San Juan Teotihuacan Procession

Ah, Teotihuacán Trailer Park in San Juan Teotihuacán  – where Mina, our hostess, says Chuck’s cough will soon disappear – this is the Land of the Gods, after all! The huge Teotihuacán Pyramids of the Sun and Pyramid of the Moon are merely two kilometers away. We saw their blue silhouettes as we neared town from the north.

After all my agonizing about finding the new Arco Norte highway, the fine advice I collected by nagging our RV friends and bloggers (too many to list, you know who you are!), and the suspense counting down the kilometer markers as my finger traced the Roji map, it was a breeze! You cannot miss the clearly marked turnoff to 40D when heading south on 57D. A segment shows on the new Roji toward Tula. It's an easy and scenic route. (Brian, we'll save your meticulous notes about other new, more direct highway 5D for next time!)
Yesterday we wandered our pueblo's market, plaza, museum and cathedral, across the street from the campground. Our cat Rojo heard cojetes for the first time and  freaked! We’re so close that launch sticks from the loud rockets fall around our trailer! In just one day, Ro learned to rush under the bed when he hears church bells, becaue they usually precede the booms. We saw a poster announcing a procession that very night.

Mucho ringing and rockets signaled the procession at 5:30, as latecomers trotted down the street. We watched from our gate with Mina’s daughter, Carina, who called the event a joyful pre-Easter occasion.

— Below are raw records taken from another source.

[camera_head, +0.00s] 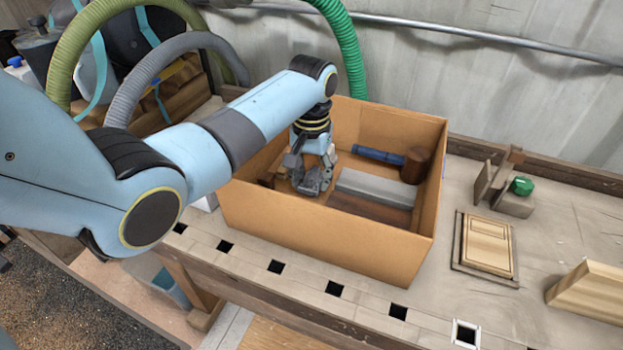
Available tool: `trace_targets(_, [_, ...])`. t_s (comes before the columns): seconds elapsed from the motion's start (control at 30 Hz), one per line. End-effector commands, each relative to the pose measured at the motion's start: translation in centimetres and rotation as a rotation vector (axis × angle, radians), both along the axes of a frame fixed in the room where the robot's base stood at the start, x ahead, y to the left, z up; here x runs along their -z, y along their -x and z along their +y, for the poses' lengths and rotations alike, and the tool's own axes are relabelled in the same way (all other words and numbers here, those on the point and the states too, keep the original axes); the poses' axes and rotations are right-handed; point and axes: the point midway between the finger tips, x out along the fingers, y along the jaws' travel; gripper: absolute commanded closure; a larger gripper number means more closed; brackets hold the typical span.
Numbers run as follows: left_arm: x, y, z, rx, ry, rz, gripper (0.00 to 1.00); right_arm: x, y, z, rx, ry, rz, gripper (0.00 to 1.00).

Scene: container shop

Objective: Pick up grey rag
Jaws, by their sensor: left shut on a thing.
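My left arm reaches from the left over an open cardboard box on the workbench. My left gripper (312,174) points down inside the left part of the box. It is shut on a small, crumpled grey thing, which I take for the grey rag (313,185). The rag is partly hidden by the fingers and hard to tell from them in colour. I cannot tell whether it touches the box floor. My right gripper is not in view.
The cardboard box (315,238) also holds a grey block (376,188), a blue-handled mallet (413,166) and brown wood. Right of it lie a wooden panel (487,245), a wooden tool with a green knob (522,186) and a wood block (590,290). Hoses hang behind my arm.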

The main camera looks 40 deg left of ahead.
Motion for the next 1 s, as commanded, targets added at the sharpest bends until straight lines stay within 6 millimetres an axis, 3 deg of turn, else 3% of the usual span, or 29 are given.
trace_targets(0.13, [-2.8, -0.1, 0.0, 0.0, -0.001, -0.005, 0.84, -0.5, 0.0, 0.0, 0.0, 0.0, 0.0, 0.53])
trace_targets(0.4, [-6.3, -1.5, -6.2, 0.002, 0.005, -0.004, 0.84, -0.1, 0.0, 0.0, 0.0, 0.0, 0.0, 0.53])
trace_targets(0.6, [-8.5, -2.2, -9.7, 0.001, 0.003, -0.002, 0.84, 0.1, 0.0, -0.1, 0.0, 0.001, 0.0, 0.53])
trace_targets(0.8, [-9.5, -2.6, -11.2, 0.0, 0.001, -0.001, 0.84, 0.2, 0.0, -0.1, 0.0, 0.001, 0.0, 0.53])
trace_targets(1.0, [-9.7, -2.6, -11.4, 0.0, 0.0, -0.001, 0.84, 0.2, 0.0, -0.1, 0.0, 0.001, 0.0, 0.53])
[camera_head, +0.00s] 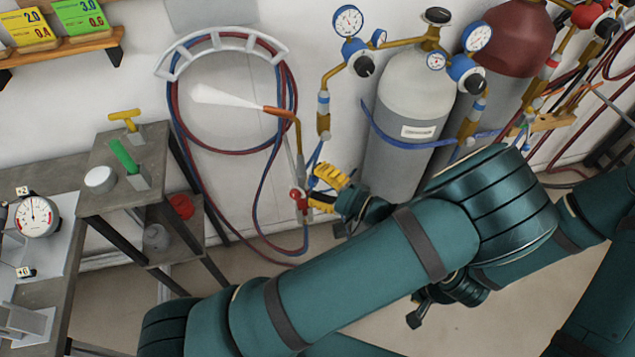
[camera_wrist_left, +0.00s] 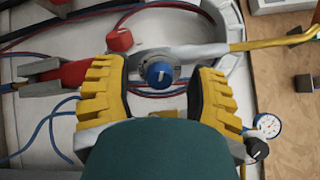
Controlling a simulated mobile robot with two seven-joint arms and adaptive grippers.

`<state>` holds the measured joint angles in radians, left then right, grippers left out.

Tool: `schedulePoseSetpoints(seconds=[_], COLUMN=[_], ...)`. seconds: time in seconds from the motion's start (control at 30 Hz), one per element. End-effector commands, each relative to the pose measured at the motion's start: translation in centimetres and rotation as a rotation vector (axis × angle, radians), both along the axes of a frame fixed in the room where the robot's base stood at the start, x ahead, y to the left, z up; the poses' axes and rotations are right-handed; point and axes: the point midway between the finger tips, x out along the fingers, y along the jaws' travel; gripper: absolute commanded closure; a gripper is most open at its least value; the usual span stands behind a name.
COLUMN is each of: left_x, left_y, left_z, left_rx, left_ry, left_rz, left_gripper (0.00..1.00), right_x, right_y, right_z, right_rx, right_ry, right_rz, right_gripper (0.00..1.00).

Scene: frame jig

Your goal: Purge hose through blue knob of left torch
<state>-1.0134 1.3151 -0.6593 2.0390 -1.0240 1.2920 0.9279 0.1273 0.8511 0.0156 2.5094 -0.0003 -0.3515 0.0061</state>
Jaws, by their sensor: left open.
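The left torch hangs against the wall, its brass neck (camera_head: 297,130) upright, with a white plume (camera_head: 228,98) leaving its orange tip (camera_head: 277,111). Its red knob (camera_head: 299,195) shows near its lower end; in the left wrist view the red knob (camera_wrist_left: 120,40) sits up and left of the blue knob (camera_wrist_left: 160,74). My left gripper (camera_head: 319,189) is open beside the torch. Its yellow fingers stand on either side of the blue knob, with gaps visible. In the head view the blue knob is not clear. My right gripper (camera_head: 438,298) is partly hidden below my arm; its fingers are unclear.
Red and blue hoses (camera_head: 178,140) loop over a wall hanger (camera_head: 222,42). A grey cylinder (camera_head: 413,105) and a dark red cylinder (camera_head: 515,45) with gauges stand right of the torch. A small stand (camera_head: 95,195) is at left.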

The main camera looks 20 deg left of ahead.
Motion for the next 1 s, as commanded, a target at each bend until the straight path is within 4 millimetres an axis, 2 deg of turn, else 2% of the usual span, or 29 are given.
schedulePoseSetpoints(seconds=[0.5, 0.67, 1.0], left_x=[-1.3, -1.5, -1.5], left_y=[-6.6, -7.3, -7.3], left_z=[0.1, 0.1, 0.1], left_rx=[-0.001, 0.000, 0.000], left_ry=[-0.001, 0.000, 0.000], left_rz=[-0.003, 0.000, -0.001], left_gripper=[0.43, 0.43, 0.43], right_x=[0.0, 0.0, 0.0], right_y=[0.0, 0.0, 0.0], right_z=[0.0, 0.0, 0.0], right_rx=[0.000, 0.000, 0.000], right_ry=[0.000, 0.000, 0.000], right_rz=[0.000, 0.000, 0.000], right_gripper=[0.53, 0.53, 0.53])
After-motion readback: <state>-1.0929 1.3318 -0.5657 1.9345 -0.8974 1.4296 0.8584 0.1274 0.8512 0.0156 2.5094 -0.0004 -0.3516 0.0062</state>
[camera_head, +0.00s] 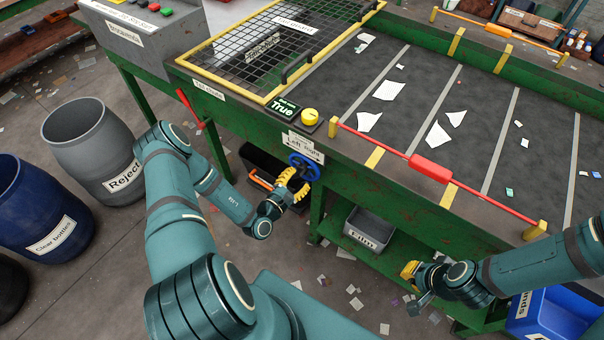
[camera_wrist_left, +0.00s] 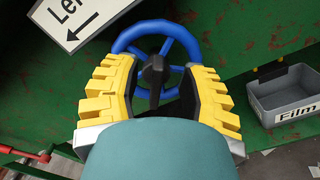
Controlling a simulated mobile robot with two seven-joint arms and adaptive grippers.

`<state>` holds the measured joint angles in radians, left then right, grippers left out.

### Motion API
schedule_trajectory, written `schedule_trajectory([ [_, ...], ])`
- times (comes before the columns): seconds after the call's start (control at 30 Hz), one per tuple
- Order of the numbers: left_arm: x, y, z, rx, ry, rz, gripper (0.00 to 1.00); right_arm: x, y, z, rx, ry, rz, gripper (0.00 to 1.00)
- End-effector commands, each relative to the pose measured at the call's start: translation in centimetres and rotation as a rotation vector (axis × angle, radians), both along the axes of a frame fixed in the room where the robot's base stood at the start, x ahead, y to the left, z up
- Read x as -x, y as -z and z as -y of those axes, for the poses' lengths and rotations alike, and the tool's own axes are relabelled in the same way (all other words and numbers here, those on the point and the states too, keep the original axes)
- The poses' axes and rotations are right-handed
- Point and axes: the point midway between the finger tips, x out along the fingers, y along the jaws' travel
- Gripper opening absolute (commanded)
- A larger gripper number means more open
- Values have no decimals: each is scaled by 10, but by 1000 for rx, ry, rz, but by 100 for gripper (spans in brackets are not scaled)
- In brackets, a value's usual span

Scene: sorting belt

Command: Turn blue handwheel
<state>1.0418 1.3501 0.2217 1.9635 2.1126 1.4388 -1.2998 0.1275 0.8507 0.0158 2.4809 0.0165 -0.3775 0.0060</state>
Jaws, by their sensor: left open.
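My left gripper (camera_head: 297,180) is right in front of the wheel. In the left wrist view, the handwheel (camera_wrist_left: 155,42) shows its upper rim, spokes and dark hub between the yellow fingers of the left gripper (camera_wrist_left: 158,90). These fingers are apart, one on each side of the hub; contact with the rim cannot be told. My right gripper (camera_head: 412,275) hangs low at the right, near the frame; its opening is unclear.
A grey "Film" bin (camera_head: 369,228) stands on the lower shelf right of the wheel. A yellow button (camera_head: 310,117) and a red bar (camera_head: 430,167) sit above on the belt edge. A grey "Reject" barrel (camera_head: 90,135) and a blue barrel (camera_head: 35,210) stand left.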

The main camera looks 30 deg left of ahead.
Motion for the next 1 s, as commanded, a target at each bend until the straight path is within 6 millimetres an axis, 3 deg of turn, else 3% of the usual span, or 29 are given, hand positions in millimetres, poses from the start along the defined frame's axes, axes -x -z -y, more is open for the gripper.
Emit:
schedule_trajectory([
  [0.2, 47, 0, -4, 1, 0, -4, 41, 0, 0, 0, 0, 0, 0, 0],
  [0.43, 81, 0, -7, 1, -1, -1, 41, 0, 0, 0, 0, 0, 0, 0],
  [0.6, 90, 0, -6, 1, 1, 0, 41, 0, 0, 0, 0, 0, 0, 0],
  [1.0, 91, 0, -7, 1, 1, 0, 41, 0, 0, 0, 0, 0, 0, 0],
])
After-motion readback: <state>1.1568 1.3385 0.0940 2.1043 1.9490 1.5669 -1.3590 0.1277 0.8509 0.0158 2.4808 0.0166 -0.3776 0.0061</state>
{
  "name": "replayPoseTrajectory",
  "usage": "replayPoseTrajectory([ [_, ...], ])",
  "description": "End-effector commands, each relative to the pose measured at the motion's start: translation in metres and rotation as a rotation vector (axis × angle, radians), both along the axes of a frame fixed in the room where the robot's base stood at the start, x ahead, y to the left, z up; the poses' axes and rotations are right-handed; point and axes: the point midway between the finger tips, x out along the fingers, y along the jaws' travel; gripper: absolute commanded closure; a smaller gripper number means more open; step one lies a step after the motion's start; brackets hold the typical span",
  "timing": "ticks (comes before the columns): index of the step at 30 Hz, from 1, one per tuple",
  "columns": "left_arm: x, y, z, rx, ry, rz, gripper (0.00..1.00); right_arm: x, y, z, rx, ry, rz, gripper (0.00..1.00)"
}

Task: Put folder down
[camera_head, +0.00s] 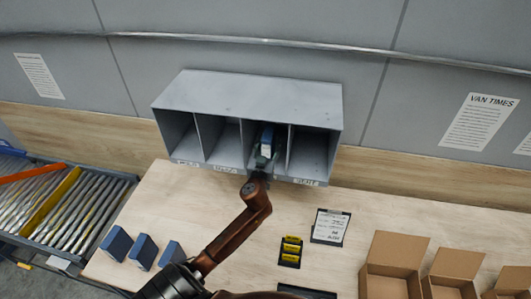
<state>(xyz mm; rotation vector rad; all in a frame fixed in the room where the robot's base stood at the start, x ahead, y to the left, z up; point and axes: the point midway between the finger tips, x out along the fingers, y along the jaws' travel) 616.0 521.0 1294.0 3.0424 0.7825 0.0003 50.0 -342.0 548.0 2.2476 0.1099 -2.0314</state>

Parishioners flowed from the cathedral courtyard, following the cojete-man and his assistant with an armload of rockets, a megaphone truck, a young man with smoking censer, church dignitaries, and little angels, shepherded by moms. The rather well-dressed congregation followed closely, carrying yellow and white balloons!

The band held the rear.

The procession wound through town and returned past the campground, so we got to see it again. A woman at the tail end passed out balloons to spectators, but I had my hands full with the camera.

After the parade passed, I talked with Carina and Mina and met Mina’s mom, who’d come to see the parade…and she sweetly gave me her balloon! What great people they are!